Altra opera importante, almeno dal punto di vista storico, è la bellissima Croce Monumentale (fot.22) in pietra intagliata del 1599. Ha sul piedistallo dei bassorilievi che riproducono la Passione di Cristo durante l’orazione nell’orto, la flagellazione, la coronazione con le spine e la caduta di Gesù sotto il peso della Croce.

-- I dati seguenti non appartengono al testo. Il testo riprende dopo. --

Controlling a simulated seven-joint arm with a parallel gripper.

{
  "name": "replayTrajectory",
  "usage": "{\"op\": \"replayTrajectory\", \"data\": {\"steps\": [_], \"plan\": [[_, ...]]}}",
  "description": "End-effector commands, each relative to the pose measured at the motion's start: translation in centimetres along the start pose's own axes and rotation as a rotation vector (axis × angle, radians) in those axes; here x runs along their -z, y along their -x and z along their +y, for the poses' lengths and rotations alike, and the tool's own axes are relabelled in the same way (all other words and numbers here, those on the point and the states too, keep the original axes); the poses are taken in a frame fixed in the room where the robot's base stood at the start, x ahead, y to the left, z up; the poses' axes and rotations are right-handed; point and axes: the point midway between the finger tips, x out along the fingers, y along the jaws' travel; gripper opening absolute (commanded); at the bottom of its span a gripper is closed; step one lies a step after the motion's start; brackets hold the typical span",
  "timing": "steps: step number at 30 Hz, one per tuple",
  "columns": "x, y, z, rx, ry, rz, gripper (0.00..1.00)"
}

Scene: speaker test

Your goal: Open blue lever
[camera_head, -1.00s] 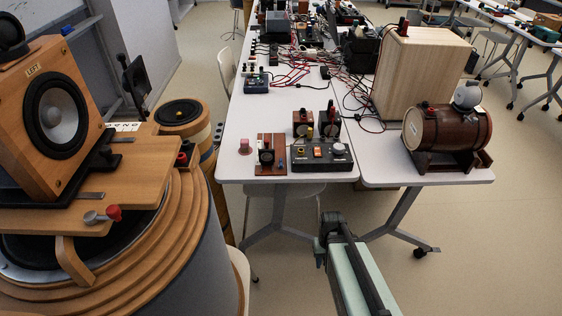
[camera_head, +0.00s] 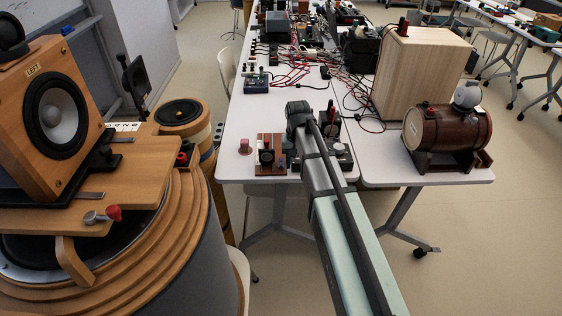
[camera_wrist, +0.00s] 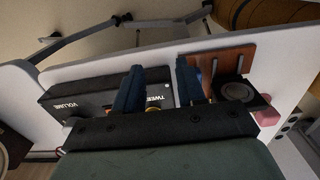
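A brown wooden board (camera_head: 262,168) with a black round part and a small blue piece, likely the blue lever (camera_head: 281,163), stands at the table's front edge. In the wrist view the board (camera_wrist: 238,52) is at upper right, and a thin bluish piece (camera_wrist: 214,66) shows just right of the right finger. My gripper (camera_wrist: 158,72) is open and empty, its two dark blue fingers apart over the black control box (camera_wrist: 90,92) beside the board. In the head view my arm hides the fingers and much of this box (camera_head: 342,158).
A wooden barrel (camera_head: 450,130) and a tall pale wooden box (camera_head: 422,80) stand on the right table. A pink knob (camera_head: 244,147) is left of the board. A large wooden speaker (camera_head: 60,115) fills the left. Cables and devices crowd the table further back.

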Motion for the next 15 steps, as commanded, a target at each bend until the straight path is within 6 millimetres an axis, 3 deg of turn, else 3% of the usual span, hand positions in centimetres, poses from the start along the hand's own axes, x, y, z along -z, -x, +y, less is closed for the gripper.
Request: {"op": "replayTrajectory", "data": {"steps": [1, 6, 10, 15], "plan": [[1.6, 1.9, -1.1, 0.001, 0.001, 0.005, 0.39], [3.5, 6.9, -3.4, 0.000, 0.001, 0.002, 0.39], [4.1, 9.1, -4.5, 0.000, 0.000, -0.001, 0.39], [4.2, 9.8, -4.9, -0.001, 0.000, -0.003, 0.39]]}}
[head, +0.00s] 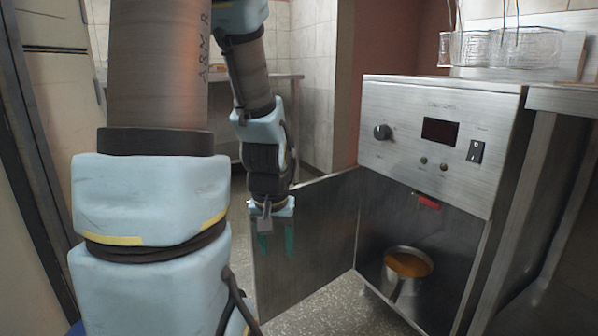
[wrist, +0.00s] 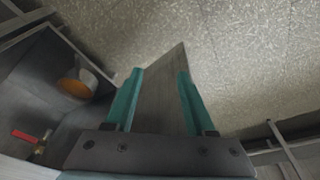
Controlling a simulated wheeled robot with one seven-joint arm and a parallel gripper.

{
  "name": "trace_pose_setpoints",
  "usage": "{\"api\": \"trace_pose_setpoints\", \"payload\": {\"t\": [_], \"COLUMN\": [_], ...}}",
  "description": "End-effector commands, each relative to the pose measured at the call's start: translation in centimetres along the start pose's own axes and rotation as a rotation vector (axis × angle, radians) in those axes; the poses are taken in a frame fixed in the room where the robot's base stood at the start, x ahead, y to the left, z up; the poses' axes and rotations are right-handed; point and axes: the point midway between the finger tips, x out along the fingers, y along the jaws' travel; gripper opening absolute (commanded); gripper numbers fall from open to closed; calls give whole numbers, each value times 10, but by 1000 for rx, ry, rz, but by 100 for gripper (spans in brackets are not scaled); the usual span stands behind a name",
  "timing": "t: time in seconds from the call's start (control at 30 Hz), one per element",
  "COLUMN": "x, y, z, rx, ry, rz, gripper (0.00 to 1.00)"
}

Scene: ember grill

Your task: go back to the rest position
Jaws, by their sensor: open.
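My gripper (head: 276,240) hangs pointing down in the head view, in front of the open cabinet door (head: 318,262). Its two teal fingers are apart with nothing held between them. In the wrist view the fingers of my gripper (wrist: 158,100) are spread, and the door (wrist: 165,88) shows between and beyond them. I cannot tell whether the gripper touches the door.
A steel fryer cabinet (head: 415,140) stands at right with its lower compartment open. Inside are a metal pot of orange-brown liquid (head: 408,264) and a red-handled valve (head: 427,202). Wire baskets (head: 500,48) sit on top. Speckled floor (head: 330,310) is clear in front.

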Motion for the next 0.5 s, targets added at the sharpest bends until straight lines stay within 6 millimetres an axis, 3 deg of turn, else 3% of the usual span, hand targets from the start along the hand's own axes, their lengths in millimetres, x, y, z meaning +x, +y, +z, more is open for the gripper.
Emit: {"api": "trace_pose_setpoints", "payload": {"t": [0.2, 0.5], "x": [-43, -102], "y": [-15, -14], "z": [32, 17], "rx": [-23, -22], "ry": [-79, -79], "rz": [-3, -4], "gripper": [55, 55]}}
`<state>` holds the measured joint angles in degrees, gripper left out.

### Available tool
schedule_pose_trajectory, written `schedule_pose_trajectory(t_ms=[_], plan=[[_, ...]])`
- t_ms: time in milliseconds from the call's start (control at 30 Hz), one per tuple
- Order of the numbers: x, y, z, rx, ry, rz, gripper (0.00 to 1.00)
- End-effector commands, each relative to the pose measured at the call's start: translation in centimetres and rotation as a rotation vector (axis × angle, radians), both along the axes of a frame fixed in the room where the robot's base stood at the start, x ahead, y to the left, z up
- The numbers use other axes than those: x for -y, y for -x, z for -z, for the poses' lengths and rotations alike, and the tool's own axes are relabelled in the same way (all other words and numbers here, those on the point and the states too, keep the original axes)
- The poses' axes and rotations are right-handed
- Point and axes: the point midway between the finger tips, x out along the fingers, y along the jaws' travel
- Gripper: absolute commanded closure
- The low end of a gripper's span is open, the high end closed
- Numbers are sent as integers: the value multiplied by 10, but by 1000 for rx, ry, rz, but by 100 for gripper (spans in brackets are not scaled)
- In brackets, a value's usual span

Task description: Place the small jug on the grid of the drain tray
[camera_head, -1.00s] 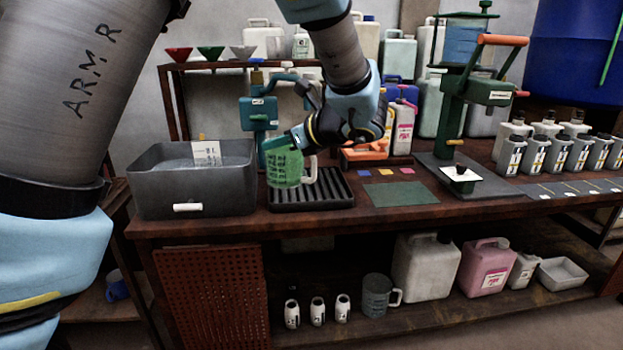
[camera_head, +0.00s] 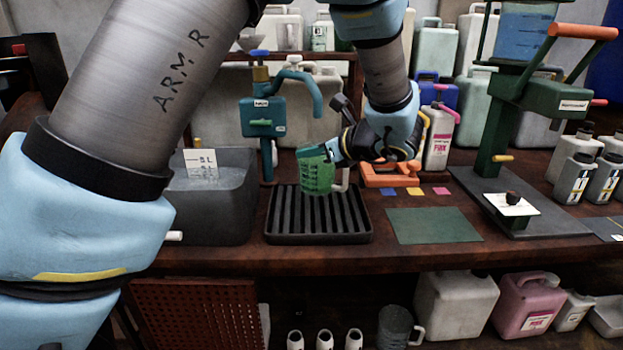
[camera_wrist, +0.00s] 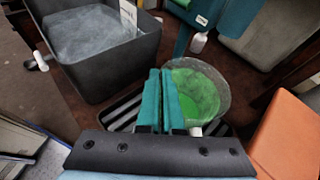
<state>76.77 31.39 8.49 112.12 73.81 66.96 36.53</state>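The small jug (camera_head: 316,178), clear-walled with green liquid and a pale handle, is upright over the back part of the drain tray (camera_head: 318,238). I cannot tell whether its base touches the black grid or hangs just above it. My gripper (camera_head: 313,153) has teal fingers at the jug's upper edge. In the wrist view the fingers (camera_wrist: 163,98) are close together against the jug's near-left wall, and the jug (camera_wrist: 205,92) shows its round mouth and the green inside. The exact grip is partly hidden by the fingers.
A grey basin (camera_head: 215,205) stands left of the tray, and a teal tap stand (camera_head: 262,118) is behind it. An orange-handled item (camera_head: 388,177) and a green mat (camera_head: 432,226) lie to the right. The tray's front grid is bare.

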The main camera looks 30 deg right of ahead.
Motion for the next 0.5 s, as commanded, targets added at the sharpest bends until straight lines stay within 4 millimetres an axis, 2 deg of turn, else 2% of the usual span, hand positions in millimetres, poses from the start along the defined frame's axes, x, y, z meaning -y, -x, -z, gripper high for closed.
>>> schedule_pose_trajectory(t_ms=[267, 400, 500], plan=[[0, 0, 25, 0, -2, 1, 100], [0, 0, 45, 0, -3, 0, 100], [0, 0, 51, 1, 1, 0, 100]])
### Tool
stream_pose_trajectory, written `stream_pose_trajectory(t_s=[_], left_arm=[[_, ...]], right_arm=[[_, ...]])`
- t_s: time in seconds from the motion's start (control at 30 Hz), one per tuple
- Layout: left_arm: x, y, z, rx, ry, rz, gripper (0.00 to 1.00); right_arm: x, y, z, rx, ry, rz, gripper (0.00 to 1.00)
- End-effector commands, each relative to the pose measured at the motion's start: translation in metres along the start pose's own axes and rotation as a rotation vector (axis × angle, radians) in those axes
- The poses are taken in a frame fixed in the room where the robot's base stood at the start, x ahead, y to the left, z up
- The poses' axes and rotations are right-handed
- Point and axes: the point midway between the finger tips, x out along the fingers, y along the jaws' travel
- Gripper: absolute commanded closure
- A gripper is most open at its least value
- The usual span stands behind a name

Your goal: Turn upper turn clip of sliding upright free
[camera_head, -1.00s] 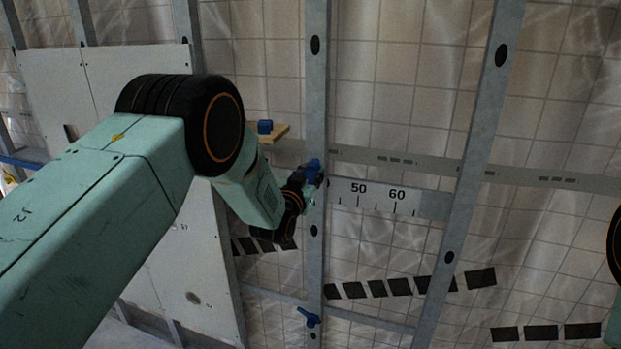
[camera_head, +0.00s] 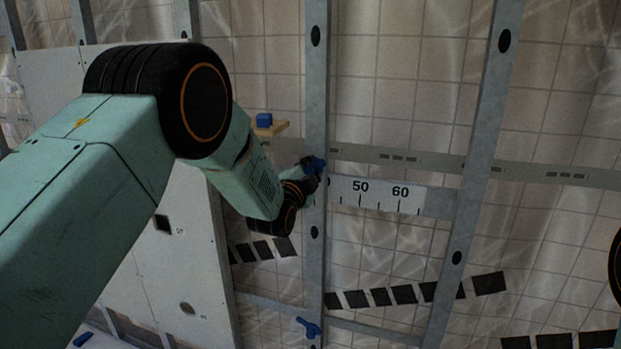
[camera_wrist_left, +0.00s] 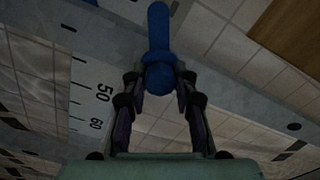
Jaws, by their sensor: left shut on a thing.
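The sliding upright (camera_head: 316,110) is a grey metal stud in the middle of the head view. Its blue upper turn clip (camera_head: 316,164) sits on it where the horizontal rail crosses. My left gripper (camera_head: 311,172) is at this clip, and its fingers are partly hidden by the wrist. In the left wrist view the clip (camera_wrist_left: 158,30) has a long handle pointing up, and the gripper (camera_wrist_left: 160,88) is shut on its rounded end. A blue lower clip (camera_head: 308,327) sits further down the same upright. My right gripper is not in view.
A scale strip (camera_head: 380,193) marked 50 and 60 lies right of the upright. A second stud (camera_head: 476,150) leans further right. A white panel (camera_head: 185,270) stands at the left. A blue block (camera_head: 264,120) rests on a small wooden ledge (camera_head: 268,130).

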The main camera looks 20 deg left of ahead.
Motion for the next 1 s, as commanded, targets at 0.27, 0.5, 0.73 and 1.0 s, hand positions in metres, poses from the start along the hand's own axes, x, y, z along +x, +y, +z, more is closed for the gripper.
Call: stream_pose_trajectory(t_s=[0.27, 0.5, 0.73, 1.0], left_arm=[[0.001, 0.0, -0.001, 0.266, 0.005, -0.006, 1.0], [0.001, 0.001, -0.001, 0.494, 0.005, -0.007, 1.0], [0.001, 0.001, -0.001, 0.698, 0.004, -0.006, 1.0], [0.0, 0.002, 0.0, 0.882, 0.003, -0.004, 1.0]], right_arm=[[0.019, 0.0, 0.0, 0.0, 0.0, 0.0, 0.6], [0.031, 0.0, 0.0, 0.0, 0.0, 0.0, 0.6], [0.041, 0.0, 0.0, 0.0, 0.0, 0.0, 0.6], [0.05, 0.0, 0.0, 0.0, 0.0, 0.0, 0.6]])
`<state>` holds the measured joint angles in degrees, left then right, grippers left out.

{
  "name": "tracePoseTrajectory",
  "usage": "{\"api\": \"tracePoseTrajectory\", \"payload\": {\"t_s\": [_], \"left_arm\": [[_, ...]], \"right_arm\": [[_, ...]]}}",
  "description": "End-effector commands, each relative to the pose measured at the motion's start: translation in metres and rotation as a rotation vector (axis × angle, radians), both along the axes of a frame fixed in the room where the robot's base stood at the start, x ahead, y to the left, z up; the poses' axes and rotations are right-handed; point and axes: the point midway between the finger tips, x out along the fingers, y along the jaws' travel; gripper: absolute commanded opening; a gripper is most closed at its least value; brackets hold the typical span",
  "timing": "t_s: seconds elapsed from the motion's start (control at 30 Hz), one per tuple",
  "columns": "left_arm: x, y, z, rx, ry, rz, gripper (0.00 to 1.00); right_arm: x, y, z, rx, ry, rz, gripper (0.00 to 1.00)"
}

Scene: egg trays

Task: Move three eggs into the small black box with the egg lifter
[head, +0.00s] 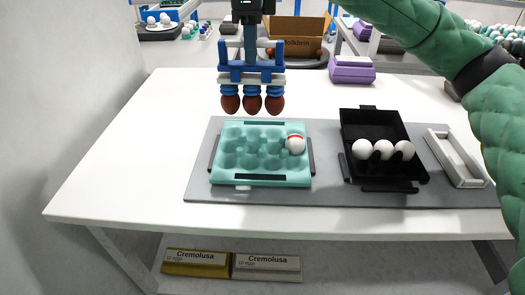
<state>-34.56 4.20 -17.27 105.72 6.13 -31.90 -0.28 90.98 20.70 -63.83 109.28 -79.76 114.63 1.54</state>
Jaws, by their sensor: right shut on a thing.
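My right gripper (247,14) is at the top of the head view, shut on the handle of the egg lifter (251,68). The lifter is blue and white, held upright, with three brown eggs (252,104) hanging in a row under its blue cups. They are in the air above and behind the teal egg tray (217,177). That tray holds one white egg with a red band (296,144) at its right side; its other hollows look empty. The small black box (358,123) stands open to the right, with three white eggs (383,149) in a row in it. My left gripper is out of view.
A grey mat (330,196) lies under the tray and box on the white table (110,170). A narrow white holder (455,158) is right of the box. A purple carton (351,70) stands at the table's back edge. The table's left side is clear.

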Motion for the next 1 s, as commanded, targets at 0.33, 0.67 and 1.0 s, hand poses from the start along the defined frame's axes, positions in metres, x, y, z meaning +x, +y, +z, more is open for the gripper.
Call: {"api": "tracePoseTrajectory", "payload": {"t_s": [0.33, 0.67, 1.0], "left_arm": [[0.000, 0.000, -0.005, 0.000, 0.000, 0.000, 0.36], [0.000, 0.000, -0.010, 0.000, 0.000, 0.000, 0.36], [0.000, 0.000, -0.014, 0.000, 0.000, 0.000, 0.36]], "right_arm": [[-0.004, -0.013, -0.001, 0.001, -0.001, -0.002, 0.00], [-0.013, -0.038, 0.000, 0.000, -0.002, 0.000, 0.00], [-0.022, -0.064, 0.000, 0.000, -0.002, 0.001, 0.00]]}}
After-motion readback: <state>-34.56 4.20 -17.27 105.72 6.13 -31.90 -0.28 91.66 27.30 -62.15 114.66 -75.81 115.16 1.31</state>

Tutto intorno alla croce si legge la scritta “Ecce crucem Domini Nostri J.C., fugite, partes adversae, vicit leo”, che significa “Ecco la Croce di Nostro Signore Gesù Cristo, fuggite, potenze avverse, il Leone (Giuda) ha vinto”. Purtroppo ancora sconosciute sono le motivazioni per le quali la Croce è stata spostata dalla sua posizione originaria nei pressi della Chiesa di Sant’Anna, ubicandola, forse, in modo definitivo, alla fine del centro abitato.

foto 22

Nella casa Comunale al secondo piano, è ubicato il Museo Civico archeologico. Si trovano otto teche, all’interno delle quali sono conservati circa 120 reperti (fot.23 e 24) rinvenuti durante gli scavi effettuati negli anni settanta e ottanta e databili tra il VII ed il IV A.C. Molti degli oggetti trovati, i più importanti e completi, si trovano esposti nel Museo del Castello Federiciano di Melfi. Sarebbe auspicabile che il Museo Civico potesse trovare una collocazione più idonea e spaziosa. Si spera che molti dei reperti non esposti, conservati nei depositi del Castello di Melfi, possano essere recuperati dall’amministrazione comunale, affinchè trovino degna collocazione per essere ammirati nel nostro museo da chiunque ami la storia e la cultura. Senza memoria storica e culturale, non può esserci futuro”.